** BEGIN **

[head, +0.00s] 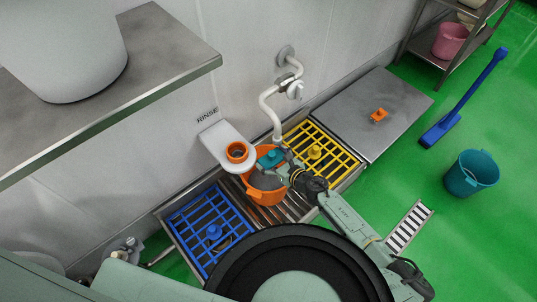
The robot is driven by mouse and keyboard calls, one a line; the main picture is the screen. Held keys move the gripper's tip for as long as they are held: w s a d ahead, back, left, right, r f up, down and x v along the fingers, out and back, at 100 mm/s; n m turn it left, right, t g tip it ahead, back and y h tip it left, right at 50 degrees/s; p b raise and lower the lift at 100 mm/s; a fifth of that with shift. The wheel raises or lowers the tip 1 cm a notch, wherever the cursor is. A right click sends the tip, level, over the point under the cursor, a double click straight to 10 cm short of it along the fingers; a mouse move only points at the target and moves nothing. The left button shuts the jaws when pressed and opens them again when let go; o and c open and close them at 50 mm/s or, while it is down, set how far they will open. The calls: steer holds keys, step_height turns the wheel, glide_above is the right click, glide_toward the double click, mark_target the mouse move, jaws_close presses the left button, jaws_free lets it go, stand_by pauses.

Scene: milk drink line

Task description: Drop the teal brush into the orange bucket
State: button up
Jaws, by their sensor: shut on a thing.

** END **

WHAT THE TASK REQUIRES: Give back every line exactly as it stands, pictures excluded.

WRITTEN SOLUTION:
[head, +0.00s] 
The robot is driven by mouse and keyboard calls, one a line; the main picture is the screen. Held keys move the gripper's tip for as long as they are held: w s a d ahead, back, left, right, r f up, down and x v along the fingers, out and back, at 100 mm/s; n m turn it left, right, t g tip it ahead, back and y h tip it left, right at 50 degrees/s; p b raise and lower the lift at 100 mm/s; a fifth of that with shift. The wheel raises or lowers the tip 1 cm a notch, wherever the cursor is. A right click sends the tip, level, over the point under the cursor, a double click straight to 10 cm short of it along the fingers; a mouse move only points at the target and moves nothing. The left button shuts the jaws when pressed and opens them again when let go; o and c open and close them at 50 mm/s or, while it is down, set how far they will open. The calls: steer holds keys, step_height turns the wheel, glide_above is the right click, glide_toward the double click, mark_target the mouse move, jaws_close presses the left button, jaws_free lets it go, stand_by pauses.

Scene: milk drink line

Task description: Drop the teal brush into the orange bucket
State: button up
Jaws, by their sensor: shut on a thing.

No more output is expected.